◆ Robot task records ◆
++++++++++++++++++++
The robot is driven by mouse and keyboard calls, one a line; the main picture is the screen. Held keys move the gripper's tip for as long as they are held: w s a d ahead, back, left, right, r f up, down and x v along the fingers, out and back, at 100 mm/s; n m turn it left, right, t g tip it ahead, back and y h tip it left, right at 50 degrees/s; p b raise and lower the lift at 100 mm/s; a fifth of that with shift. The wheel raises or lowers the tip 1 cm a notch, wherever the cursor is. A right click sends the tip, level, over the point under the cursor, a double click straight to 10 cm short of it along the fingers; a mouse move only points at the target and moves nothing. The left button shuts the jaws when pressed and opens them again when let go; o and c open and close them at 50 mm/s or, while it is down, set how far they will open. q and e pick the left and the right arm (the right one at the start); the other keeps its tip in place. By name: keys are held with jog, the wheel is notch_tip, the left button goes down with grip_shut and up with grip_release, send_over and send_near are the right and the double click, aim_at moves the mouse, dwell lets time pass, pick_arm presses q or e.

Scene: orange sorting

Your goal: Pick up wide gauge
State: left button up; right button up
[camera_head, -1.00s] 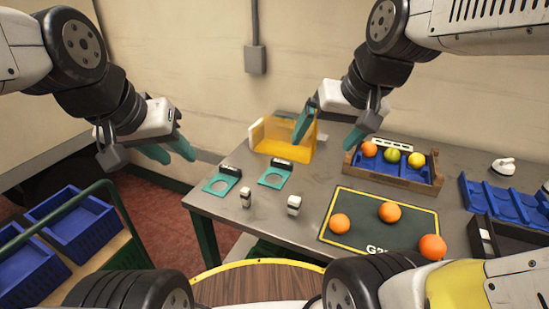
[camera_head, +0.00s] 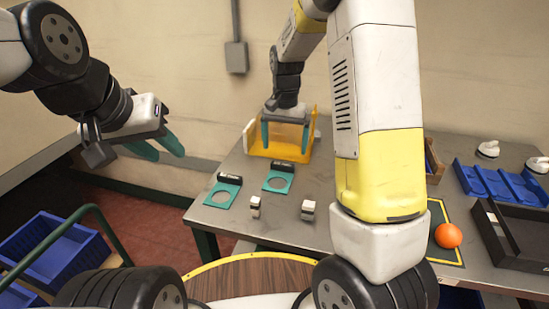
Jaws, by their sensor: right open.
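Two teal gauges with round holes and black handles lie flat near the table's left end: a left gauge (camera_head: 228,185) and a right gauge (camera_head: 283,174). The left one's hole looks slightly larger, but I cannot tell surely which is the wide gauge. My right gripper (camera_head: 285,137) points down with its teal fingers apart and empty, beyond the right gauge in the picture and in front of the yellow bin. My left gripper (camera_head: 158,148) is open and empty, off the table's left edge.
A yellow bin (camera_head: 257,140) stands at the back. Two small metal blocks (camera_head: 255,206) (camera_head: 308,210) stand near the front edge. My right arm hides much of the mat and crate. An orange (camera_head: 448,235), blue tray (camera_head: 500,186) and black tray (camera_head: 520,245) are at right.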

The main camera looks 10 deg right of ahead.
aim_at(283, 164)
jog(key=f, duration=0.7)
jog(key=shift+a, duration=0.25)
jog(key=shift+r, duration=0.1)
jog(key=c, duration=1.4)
++++++++++++++++++++
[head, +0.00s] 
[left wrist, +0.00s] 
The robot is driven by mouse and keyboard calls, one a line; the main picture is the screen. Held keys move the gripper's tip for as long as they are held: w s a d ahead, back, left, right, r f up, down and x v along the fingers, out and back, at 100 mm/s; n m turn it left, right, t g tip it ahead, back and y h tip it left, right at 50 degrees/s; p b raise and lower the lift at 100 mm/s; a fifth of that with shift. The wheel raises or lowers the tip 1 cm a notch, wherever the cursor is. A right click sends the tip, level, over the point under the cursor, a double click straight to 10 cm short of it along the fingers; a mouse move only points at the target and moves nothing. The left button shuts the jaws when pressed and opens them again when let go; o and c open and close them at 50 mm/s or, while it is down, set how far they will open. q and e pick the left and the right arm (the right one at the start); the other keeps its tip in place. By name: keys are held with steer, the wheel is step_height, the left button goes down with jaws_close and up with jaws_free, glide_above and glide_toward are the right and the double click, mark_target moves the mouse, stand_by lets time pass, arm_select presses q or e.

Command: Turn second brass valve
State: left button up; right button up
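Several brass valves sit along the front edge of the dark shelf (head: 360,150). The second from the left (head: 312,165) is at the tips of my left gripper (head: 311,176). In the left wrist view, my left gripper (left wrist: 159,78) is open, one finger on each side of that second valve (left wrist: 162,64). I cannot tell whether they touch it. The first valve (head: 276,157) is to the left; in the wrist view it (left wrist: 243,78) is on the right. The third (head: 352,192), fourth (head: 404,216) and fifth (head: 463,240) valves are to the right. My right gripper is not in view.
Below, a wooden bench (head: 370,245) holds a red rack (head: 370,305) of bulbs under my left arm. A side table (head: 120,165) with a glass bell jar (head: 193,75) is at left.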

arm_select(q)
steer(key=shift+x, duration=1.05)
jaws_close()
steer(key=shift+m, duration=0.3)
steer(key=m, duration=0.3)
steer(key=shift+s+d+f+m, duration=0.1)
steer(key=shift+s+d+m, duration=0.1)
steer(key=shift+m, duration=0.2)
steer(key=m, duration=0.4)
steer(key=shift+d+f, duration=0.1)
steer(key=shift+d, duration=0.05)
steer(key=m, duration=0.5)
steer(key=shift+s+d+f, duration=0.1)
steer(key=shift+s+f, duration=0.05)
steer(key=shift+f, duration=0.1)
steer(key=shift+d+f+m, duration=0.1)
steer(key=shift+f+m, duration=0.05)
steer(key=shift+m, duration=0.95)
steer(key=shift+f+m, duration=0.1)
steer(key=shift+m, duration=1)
++++++++++++++++++++
Above this task is a listing with pictures in it. Retype only the lines from the one containing "pick_arm presses q or e." through the one containing "[camera_head, +0.00s]", both included, and not the pictures.

The robot is driven by mouse and keyboard calls, one a line; the main picture is the screen. Held keys move the gripper's tip for as long as they are held: w s a d ahead, back, left, right, r f up, down and x v along the fingers, out and back, at 100 mm/s; n m turn it left, right, t g tip it ahead, back and y h tip it left, right at 50 degrees/s; p b raise and lower the lift at 100 mm/s; a fifth of that with shift. The wheel raises or lowers the tip 1 cm a notch, wherever the cursor is. A right click sends the tip, level, over the point under the cursor, a double click straight to 10 cm short of it along the fingers; a mouse move only points at the target and moves nothing. The left button shuts the jaws when pressed and opens them again when let go; o and c open and close them at 50 mm/s or, while it is down, set how far they will open. q and e pick the left and the right arm (the right one at the start); the other keeps its tip in place. By name: keys are held with jog, the wheel is notch_tip, the left button goes down with grip_shut and up with grip_release, send_over and send_near are the right and the double click, aim_at moves the mouse, dwell lets time pass, pick_arm presses q or e.

Scene: orange sorting

Your goal: Pick up wide gauge
State: left button up; right button up
[camera_head, -1.00s] 
[camera_head, +0.00s] 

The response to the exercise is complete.